Work instructions
Below is a set of records; restate each one word for word.

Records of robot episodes
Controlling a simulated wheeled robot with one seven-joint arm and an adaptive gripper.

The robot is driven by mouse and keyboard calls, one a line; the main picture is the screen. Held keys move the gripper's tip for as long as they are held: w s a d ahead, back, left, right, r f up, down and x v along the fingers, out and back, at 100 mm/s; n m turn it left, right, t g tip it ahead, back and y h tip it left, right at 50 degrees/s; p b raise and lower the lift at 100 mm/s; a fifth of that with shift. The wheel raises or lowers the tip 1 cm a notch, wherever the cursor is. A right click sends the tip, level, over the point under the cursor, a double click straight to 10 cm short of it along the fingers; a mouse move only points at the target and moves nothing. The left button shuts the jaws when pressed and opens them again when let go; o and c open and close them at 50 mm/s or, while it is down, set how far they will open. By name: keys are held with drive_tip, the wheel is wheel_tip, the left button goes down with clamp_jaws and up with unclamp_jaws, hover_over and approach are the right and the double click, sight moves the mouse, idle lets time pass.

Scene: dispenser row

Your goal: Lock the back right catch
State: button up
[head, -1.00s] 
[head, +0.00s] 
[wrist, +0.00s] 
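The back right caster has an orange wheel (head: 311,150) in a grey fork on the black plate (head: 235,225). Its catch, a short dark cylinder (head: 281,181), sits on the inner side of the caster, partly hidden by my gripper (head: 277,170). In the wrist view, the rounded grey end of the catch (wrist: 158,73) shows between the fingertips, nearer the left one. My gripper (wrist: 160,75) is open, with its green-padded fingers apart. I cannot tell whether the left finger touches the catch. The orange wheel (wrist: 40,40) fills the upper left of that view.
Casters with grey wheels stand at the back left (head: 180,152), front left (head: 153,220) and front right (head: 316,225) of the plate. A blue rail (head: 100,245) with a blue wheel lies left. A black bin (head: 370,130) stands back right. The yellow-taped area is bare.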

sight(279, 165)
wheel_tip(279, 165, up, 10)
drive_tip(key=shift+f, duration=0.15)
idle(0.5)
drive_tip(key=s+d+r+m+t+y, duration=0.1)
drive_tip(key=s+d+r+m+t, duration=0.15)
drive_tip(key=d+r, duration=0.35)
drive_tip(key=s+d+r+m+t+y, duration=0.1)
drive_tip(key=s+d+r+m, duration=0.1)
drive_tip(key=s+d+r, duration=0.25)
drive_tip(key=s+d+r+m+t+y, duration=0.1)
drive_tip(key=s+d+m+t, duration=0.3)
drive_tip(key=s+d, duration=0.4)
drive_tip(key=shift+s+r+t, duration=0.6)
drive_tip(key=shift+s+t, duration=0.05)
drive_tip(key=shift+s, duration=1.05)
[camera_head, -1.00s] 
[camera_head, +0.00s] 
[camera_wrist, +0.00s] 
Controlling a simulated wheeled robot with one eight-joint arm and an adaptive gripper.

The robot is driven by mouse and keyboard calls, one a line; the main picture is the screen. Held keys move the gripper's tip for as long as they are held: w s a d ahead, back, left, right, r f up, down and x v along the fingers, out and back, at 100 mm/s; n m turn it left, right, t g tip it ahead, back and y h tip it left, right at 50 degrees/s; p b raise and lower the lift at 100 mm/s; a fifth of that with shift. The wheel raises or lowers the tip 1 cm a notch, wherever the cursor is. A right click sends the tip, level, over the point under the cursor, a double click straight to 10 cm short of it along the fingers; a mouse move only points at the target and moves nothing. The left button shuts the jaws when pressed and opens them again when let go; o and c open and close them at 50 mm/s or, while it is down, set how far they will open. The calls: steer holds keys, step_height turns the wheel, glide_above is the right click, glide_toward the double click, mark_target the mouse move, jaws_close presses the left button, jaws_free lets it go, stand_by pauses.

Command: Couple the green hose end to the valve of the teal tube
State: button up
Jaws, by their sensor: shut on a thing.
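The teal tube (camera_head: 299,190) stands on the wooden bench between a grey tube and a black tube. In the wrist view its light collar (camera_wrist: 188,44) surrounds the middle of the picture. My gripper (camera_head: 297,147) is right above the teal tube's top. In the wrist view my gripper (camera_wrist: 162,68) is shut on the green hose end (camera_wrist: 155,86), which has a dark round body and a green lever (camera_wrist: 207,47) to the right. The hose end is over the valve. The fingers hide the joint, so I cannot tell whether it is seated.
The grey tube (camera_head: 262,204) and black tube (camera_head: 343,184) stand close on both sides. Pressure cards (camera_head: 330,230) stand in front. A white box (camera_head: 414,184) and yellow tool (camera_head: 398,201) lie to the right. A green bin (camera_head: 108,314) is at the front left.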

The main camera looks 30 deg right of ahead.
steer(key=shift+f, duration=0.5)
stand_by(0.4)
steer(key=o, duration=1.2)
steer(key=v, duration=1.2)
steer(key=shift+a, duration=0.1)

Full solution
Controlling a simulated wheeled robot with one seven-joint arm and an adaptive gripper.

The robot is driven by mouse and keyboard calls, one a line; the main picture is the screen. Held keys move the gripper's tip for as long as they are held: w s a d ahead, back, left, right, r f up, down and x v along the fingers, out and back, at 100 mm/s; n m turn it left, right, t g tip it ahead, back and y h tip it left, right at 50 degrees/s; p b raise and lower the lift at 100 mm/s; a fifth of that with shift. The wheel raises or lowers the tip 1 cm a notch, wherever the cursor is. A right click sends the tip, level, over the point under the cursor, a double click straight to 10 cm short of it along the fingers; a mouse move only points at the target and moves nothing. The left button shuts the jaws when pressed and opens them again when let go; o and c open and close them at 50 mm/s or, while it is down, set how far they will open. By name: keys are held with drive_tip, the wheel is wheel_tip, the left button goes down with clamp_jaws and up with unclamp_jaws, hover_over and approach are the right and the double click, sight moves the mouse, idle lets time pass.

Scene: dispenser row

Your goal: Lock the back right catch
State: button up
[head, -1.00s] 
[head, +0.00s] 
[wrist, +0.00s] 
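The back right caster has an orange wheel (head: 311,150) in a grey fork on the black plate (head: 235,225). Its catch, a short dark cylinder (head: 281,181), sits on the inner side of the caster, partly hidden by my gripper (head: 277,170). In the wrist view, the rounded grey end of the catch (wrist: 158,73) shows between the fingertips, nearer the left one. My gripper (wrist: 160,75) is open, with its green-padded fingers apart. I cannot tell whether the left finger touches the catch. The orange wheel (wrist: 40,40) fills the upper left of that view.
Casters with grey wheels stand at the back left (head: 180,152), front left (head: 153,220) and front right (head: 316,225) of the plate. A blue rail (head: 100,245) with a blue wheel lies left. A black bin (head: 370,130) stands back right. The yellow-taped area is bare.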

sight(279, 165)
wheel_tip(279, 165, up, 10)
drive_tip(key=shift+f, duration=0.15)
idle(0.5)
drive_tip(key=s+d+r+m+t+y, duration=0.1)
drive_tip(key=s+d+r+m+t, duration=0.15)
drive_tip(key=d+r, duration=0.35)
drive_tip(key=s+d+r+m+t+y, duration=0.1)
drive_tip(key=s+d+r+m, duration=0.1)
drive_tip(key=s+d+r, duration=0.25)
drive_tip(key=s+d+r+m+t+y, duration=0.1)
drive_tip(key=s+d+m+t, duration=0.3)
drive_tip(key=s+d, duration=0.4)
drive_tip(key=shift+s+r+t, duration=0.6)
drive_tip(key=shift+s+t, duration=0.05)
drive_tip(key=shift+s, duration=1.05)
[camera_head, -1.00s] 
[camera_head, +0.00s] 
[camera_wrist, +0.00s] 
Controlling a simulated wheeled robot with one eight-joint arm and an adaptive gripper.

The robot is driven by mouse and keyboard calls, one a line; the main picture is the screen. Held keys move the gripper's tip for as long as they are held: w s a d ahead, back, left, right, r f up, down and x v along the fingers, out and back, at 100 mm/s; n m turn it left, right, t g tip it ahead, back and y h tip it left, right at 50 degrees/s; p b raise and lower the lift at 100 mm/s; a fifth of that with shift. The wheel raises or lowers the tip 1 cm a notch, wherever the cursor is. A right click sends the tip, level, over the point under the cursor, a double click straight to 10 cm short of it along the fingers; a mouse move only points at the target and moves nothing. The left button shuts the jaws when pressed and opens them again when let go; o and c open and close them at 50 mm/s or, while it is down, set how far they will open. The calls: steer holds keys, step_height turns the wheel, glide_above is the right click, glide_toward the double click, mark_target the mouse move, jaws_close presses the left button, jaws_free lets it go, stand_by pauses.

Command: Couple the green hose end to the valve of the teal tube
State: button up
Jaws, by their sensor: shut on a thing.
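The teal tube (camera_head: 299,190) stands on the wooden bench between a grey tube and a black tube. In the wrist view its light collar (camera_wrist: 188,44) surrounds the middle of the picture. My gripper (camera_head: 297,147) is right above the teal tube's top. In the wrist view my gripper (camera_wrist: 162,68) is shut on the green hose end (camera_wrist: 155,86), which has a dark round body and a green lever (camera_wrist: 207,47) to the right. The hose end is over the valve. The fingers hide the joint, so I cannot tell whether it is seated.
The grey tube (camera_head: 262,204) and black tube (camera_head: 343,184) stand close on both sides. Pressure cards (camera_head: 330,230) stand in front. A white box (camera_head: 414,184) and yellow tool (camera_head: 398,201) lie to the right. A green bin (camera_head: 108,314) is at the front left.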

The main camera looks 30 deg right of ahead.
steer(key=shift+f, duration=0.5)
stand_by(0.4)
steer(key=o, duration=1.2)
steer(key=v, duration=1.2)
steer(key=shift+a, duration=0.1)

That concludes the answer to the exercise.